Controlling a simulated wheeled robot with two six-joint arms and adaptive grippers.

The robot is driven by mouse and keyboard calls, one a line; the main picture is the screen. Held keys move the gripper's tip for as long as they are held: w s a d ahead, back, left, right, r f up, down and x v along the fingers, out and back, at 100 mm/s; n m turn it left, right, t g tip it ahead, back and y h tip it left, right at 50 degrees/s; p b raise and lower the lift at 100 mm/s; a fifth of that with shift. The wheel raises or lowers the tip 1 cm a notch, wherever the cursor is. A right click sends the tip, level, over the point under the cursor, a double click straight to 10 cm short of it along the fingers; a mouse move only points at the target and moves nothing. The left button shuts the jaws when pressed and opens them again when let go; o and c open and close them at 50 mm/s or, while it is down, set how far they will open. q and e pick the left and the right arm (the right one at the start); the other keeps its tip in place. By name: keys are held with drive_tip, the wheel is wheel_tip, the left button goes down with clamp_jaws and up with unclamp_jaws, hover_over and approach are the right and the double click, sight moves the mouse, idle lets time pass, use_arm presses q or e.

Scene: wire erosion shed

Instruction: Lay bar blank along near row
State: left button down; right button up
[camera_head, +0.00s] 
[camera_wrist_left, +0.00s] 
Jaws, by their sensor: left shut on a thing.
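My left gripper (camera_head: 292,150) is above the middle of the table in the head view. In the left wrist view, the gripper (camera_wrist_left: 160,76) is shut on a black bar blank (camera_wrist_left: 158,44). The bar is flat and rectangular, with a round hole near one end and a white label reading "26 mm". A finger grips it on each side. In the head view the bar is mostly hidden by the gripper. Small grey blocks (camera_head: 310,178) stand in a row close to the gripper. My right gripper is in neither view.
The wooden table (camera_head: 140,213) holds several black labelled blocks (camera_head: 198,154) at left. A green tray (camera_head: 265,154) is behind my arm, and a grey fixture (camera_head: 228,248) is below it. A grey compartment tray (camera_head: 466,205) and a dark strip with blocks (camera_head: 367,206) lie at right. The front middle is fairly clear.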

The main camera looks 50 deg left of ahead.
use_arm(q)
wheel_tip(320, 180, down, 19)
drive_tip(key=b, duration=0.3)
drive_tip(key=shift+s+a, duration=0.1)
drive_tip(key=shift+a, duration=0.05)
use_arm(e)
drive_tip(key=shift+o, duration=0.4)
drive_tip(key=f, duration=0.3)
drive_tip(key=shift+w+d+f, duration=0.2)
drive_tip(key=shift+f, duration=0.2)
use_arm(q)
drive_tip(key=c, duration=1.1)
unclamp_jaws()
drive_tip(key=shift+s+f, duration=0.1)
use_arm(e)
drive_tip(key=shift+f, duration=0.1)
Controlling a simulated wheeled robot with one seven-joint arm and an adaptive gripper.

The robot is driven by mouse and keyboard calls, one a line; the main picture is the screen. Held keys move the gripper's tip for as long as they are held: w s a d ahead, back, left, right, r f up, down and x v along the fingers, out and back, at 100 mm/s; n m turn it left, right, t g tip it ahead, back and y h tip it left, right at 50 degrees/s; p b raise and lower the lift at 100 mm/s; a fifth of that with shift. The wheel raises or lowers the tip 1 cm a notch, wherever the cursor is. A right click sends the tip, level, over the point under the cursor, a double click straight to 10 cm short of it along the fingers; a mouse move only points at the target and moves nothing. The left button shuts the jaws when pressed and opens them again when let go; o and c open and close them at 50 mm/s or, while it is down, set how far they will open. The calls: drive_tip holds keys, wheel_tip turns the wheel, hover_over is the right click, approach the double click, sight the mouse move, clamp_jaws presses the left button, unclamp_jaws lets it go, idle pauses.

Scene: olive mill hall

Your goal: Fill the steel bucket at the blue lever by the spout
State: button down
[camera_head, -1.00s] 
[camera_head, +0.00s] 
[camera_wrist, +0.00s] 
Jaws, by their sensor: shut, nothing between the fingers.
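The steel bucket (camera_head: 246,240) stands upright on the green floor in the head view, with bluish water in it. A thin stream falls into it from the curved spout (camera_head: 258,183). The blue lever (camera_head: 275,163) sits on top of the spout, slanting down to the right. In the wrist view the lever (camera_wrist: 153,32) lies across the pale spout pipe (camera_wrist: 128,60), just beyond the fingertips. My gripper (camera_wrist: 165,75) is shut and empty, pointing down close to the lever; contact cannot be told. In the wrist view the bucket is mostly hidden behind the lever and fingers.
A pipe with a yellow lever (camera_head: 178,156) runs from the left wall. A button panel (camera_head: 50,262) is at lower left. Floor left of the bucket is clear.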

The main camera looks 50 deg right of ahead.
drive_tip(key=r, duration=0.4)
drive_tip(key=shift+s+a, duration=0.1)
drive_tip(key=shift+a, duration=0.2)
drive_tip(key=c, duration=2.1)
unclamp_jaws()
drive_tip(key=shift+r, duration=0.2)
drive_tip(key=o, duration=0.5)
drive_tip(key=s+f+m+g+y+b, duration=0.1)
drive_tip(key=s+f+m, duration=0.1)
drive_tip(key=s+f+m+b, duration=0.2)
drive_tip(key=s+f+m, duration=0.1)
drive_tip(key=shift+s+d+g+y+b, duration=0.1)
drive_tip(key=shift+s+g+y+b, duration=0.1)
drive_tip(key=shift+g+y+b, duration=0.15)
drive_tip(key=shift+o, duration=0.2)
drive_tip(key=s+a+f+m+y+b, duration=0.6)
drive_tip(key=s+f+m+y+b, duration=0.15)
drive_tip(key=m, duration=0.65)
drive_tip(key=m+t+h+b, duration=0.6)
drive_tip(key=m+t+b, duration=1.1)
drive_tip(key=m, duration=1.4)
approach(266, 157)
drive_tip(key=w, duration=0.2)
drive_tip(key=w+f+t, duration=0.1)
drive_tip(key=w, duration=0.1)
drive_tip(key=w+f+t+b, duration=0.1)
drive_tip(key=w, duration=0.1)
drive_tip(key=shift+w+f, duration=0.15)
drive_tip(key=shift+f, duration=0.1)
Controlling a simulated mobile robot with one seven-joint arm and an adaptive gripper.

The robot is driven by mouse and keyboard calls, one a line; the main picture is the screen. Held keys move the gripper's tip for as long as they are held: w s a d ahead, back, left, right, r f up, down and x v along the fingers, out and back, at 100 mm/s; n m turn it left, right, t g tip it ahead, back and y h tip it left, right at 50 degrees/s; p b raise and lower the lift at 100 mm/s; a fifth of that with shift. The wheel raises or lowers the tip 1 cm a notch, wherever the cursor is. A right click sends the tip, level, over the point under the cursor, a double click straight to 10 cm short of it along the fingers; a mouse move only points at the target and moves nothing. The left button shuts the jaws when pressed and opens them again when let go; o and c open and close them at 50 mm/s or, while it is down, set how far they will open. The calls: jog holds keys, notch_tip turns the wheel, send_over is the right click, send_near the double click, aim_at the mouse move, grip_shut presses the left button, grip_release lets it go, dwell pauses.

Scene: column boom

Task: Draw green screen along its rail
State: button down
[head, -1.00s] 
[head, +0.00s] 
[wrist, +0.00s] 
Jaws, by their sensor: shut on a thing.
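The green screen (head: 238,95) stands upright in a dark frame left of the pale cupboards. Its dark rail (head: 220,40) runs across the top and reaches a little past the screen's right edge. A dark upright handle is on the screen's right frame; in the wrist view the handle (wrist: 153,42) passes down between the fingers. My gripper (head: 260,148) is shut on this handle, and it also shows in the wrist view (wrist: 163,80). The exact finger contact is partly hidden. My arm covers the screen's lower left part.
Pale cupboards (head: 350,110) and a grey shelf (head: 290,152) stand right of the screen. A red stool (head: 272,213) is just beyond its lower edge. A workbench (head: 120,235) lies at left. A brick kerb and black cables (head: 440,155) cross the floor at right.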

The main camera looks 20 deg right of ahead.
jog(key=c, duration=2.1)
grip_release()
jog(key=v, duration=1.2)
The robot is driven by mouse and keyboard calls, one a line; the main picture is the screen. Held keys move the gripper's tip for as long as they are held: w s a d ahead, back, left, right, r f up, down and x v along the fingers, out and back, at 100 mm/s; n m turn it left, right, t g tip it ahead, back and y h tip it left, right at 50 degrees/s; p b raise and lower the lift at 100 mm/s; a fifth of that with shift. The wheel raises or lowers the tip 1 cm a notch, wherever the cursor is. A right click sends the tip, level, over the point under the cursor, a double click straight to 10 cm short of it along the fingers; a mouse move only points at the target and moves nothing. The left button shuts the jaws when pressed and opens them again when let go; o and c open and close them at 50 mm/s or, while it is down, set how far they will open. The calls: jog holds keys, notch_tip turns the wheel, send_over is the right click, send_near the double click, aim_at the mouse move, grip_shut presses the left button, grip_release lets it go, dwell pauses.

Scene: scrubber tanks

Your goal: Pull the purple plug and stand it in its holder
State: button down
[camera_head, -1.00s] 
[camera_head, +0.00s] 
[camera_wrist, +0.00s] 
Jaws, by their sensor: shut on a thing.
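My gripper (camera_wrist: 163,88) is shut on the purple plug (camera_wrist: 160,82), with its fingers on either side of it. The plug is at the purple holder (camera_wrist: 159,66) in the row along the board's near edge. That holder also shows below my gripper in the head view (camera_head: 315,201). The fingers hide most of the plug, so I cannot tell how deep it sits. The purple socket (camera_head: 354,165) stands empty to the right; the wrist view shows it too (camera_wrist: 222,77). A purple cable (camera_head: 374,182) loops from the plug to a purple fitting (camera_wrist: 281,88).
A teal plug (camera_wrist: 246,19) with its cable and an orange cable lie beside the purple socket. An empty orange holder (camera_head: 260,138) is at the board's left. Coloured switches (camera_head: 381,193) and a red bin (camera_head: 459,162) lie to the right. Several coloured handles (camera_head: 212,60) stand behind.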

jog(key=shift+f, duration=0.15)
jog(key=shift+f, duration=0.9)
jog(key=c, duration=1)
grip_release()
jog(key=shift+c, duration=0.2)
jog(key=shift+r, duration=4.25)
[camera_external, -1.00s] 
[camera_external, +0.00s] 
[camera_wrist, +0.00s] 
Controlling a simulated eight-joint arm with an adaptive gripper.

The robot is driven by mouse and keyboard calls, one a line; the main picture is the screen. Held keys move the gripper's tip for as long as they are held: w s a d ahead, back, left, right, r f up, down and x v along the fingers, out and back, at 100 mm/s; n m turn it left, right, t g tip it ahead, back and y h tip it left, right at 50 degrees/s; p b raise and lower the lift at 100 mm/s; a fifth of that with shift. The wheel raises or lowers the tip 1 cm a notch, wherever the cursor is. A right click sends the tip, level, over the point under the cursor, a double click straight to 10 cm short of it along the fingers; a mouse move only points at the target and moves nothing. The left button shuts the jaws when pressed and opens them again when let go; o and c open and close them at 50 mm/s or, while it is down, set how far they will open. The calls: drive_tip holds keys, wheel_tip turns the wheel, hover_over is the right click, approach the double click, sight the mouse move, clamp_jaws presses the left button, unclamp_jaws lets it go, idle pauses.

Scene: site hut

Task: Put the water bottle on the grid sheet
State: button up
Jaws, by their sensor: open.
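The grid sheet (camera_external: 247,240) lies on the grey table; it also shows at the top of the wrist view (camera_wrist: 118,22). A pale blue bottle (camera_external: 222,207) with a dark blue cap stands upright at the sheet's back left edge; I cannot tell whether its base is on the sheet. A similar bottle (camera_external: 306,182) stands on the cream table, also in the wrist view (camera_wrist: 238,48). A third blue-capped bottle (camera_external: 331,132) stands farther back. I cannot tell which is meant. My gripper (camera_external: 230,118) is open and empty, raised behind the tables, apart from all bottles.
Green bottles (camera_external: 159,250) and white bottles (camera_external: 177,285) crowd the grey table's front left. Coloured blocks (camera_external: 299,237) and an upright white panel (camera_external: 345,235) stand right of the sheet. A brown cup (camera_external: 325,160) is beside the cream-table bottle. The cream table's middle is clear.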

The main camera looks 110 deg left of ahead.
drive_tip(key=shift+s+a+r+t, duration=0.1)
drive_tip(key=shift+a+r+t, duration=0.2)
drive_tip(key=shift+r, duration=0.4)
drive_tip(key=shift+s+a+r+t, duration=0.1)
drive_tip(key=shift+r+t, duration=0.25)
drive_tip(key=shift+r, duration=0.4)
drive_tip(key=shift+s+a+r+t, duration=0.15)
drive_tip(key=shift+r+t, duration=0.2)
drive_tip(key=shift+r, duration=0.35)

- **GOAL OF THE EXERCISE**:
Produce only the lines from the line containing "Controlling a simulated mobile" through the line containing "[head, -1.00s]", inclusive of both, exactly as they stand in the entries above.

- **OUTPUT FOR THIS EXERCISE**:
Controlling a simulated mobile robot with one seven-joint arm and an adaptive gripper.

The robot is driven by mouse and keyboard calls, one a line; the main picture is the screen. Held keys move the gripper's tip for as long as they are held: w s a d ahead, back, left, right, r f up, down and x v along the fingers, out and back, at 100 mm/s; n m turn it left, right, t g tip it ahead, back and y h tip it left, right at 50 degrees/s; p b raise and lower the lift at 100 mm/s; a fifth of that with shift. The wheel raises or lowers the tip 1 cm a notch, wherever the cursor is. A right click sends the tip, level, over the point under the cursor, a double click straight to 10 cm short of it along the fingers; a mouse move only points at the target and moves nothing. The left button shuts the jaws when pressed and opens them again when let go; o and c open and close them at 50 mm/s or, while it is down, set how far they will open. The calls: jog holds keys, notch_tip turns the wheel, send_over is the right click, send_near the double click, aim_at the mouse move, grip_shut presses the left button, grip_release lets it go, dwell pauses.

Scene: column boom

Task: Draw green screen along its rail
State: button down
[head, -1.00s] 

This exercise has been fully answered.